I remember a year before I left Heroes, I did a story about a program in San Francisco that works with inmates at San Quentin State Prison. Some of them would be eligible for parole, and many of them are lifers who are coming to terms with being behind bars for the rest of their lives. Furthermore, the organization also helped these people make peace with their choices. I remember going into the facility and I was kind of numb. I expected that my perceptions of the people I was going to meet at San Quentin would be largely what one might expect they would think about people who have been found guilty of some very serious crimes. But to my surprise, as I interviewed inmate after inmate, and as I walked the corridors of the prison—even having an opportunity to film inside a few of the cell blocks, I was incredibly moved by the individuals I met. Some of them outright told me their stories—they’d taken lives, stolen, and done other horrible things—but their real stories started long before they ever offended. And, it was understanding those stories that helped shape the way I saw them and their situations. By the end, I saw myself in them and realized “but for the grace of God, there go I.” To this day, I can’t get some of their faces out of my head. And it forever shifted the way that I think about people in our criminal justice system.
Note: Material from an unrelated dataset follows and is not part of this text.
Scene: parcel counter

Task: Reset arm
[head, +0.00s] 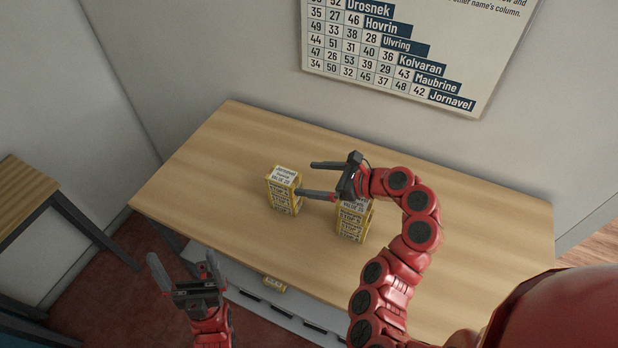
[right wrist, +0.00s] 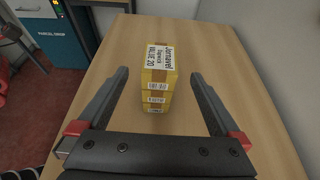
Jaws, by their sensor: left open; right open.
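My right gripper (head: 306,179) is open above the counter, pointing left, with nothing held. A yellow parcel or stack (head: 284,196) with a white top label reading "VALUE 20" is near its fingertips. In the right wrist view a yellow parcel or stack (right wrist: 157,78) with a "VALUE 20" label is seen ahead, between the open fingers (right wrist: 158,85); I cannot tell how close they are. A second yellow parcel or stack (head: 351,224) stands to the right, its top partly hidden by my right gripper. My left gripper (head: 181,262) is open and empty, in front of the counter's left part.
The wooden counter (head: 220,160) is bare on its left and far right. Another yellow parcel (head: 273,284) shows below the front edge, by a grey rack (head: 240,292). A chart of names and numbers (head: 400,50) hangs behind. A blue "parcel drop" unit (right wrist: 52,35) stands beyond the counter.
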Marissa Calhoun listening to the stories of San Quentin State Prison inmates
How do you want to define yourself in this industry?
I’m a storyteller, simply put. I am here to tell powerful stories that will hopefully spark change.
If I had to use one quote to sum up my core values and beliefs, it would be this gem once dropped by Ralph Ellison, “When I discover who I am, I’ll be free.”
At this point in my life, my every waking moment is to devoted to fulfilling the premise of this quote—getting a better understanding of myself, and using that knowledge to shake up the world and the media industry.